Miembro del Consejo Académico, Libertad y Progreso
Numerosos españoles se equivocan. Las elecciones del 26 de junio no son entre la izquierda la derecha y el centro. Eso tendría una importancia relativa. Tampoco entre quienes deben pagar la factura del gasto social o quienes son más o menos escrupulosos en los manejos del dinero público. Esos son asuntos importantes, pero no decisivos. Lo que está en disputa en los próximos comicios es el modelo de Estado.
Hay muchos españoles prosistema. ¿Cuál sistema? Obvio: la democracia liberal. Aunque a veces algunos violen sus propias normas y terminen en los tribunales, la mayor parte cree en la superioridad de la democracia representativa, la separación de poderes, el mercado, la propiedad privada de los medios de producción, el respeto por los Derechos Humanos, los gobiernos limitados y transparentes, y la subordinación de todos a una ley escrita que no distingue entre personas porque todos somos iguales ante ella.

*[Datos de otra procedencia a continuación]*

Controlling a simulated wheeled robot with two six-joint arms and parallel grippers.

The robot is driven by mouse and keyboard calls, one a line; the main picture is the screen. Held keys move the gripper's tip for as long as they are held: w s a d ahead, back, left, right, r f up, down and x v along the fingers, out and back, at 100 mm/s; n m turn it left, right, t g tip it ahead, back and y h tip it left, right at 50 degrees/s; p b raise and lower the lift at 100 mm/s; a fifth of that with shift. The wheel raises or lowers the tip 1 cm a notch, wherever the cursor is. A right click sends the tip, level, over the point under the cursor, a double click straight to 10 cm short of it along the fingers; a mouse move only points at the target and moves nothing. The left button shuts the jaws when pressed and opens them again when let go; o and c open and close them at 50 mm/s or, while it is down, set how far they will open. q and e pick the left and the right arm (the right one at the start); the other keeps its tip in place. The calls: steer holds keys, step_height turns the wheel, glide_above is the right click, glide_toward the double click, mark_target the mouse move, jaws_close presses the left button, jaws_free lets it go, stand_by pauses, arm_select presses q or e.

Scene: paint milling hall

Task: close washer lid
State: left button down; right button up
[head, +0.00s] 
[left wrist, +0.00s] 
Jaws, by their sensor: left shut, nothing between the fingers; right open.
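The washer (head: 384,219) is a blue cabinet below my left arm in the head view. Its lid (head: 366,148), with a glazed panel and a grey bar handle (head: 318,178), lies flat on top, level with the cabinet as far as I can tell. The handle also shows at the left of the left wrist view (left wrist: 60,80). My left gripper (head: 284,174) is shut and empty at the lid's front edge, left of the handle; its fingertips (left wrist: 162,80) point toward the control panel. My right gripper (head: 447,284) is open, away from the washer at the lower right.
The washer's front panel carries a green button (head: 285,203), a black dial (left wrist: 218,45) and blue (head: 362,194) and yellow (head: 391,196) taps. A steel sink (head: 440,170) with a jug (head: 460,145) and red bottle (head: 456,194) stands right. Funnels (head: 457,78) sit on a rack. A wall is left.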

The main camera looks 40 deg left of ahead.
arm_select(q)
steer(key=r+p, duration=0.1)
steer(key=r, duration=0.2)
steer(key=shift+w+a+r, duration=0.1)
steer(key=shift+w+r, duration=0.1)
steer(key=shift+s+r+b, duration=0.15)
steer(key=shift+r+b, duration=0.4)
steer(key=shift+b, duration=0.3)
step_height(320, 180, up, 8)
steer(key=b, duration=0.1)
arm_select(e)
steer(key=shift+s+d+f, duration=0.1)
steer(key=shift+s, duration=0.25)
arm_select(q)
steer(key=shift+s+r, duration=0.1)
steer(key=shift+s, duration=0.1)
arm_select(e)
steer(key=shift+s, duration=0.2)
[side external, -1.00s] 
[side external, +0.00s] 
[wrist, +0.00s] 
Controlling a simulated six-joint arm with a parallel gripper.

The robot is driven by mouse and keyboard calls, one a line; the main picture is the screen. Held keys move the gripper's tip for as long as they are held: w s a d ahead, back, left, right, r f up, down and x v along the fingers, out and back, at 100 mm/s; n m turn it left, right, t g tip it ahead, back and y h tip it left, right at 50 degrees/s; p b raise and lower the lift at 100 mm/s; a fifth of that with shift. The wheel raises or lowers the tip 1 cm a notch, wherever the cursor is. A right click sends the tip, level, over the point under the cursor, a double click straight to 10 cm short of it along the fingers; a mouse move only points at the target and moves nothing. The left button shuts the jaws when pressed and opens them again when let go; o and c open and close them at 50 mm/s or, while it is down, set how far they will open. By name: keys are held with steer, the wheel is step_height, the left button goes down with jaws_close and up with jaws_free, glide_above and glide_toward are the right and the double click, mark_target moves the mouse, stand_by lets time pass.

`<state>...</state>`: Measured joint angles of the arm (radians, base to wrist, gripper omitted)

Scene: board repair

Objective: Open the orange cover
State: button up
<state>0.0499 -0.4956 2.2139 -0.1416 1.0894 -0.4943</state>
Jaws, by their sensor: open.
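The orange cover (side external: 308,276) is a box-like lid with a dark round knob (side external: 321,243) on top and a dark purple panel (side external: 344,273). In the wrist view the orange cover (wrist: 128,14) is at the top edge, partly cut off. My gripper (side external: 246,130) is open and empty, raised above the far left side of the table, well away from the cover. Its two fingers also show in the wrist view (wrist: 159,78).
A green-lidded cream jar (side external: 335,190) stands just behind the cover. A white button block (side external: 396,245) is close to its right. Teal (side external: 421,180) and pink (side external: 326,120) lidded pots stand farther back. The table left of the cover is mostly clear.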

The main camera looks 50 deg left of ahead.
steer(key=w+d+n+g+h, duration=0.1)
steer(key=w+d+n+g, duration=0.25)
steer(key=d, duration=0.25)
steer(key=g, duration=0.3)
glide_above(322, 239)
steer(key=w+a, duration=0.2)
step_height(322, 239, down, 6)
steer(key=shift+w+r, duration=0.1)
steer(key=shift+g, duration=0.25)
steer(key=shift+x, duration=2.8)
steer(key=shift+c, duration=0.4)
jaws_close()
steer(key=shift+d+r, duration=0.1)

Ese es el sistema trabajosamente construido en Occidente a lo largo de más de dos siglos, al que se debe el desarrollo y la (desigual) prosperidad de los treinta países mejor gobernados del planeta.
Entre esos españoles están, junto a otros, los conservadores del Partido Popular (PP), los socialdemócratas del Partido Socialista Obrero Español (PSOE), los liberales de Ciudadanos, e incluso los independentistas catalanes de Convergencia y del Partido Nacionalista Vasco (PNV), compañeros de ruta en el Parlamento de los grandes partidos estatales, unas veces junto a los socialdemócratas y otras adheridos a los conservadores para poder formar gobierno.
Aunque sostienen que existen marcadas diferencias entre ellos, y las hay, en realidad los separan algunas medidas de gobierno, casi siempre reformables o revocables. Por eso ha sido suave y sin graves accidentes el tránsito de Adolfo Suárez a Leopoldo Calvo-Sotelo, a Felipe González, a José María Aznar, a José Luis Rodríguez-Zapatero y a Mariano Rajoy. Cambiaba la gerencia, no el Estado.
De ahí que algunas naciones, cobijadas bajo el manto de la democracia liberal, han podido transitar flexiblemente, sin violencia, de Estados socialdemócratas a una variante liberal con predominio de la empresa privada o viceversa.
Ocurrió en el Reino Unido tras la elección de Margaret Thatcher en 1979, quien le puso fin a la deriva estatista impuesta por los laboristas desde el fin de la Segunda Guerra Mundial.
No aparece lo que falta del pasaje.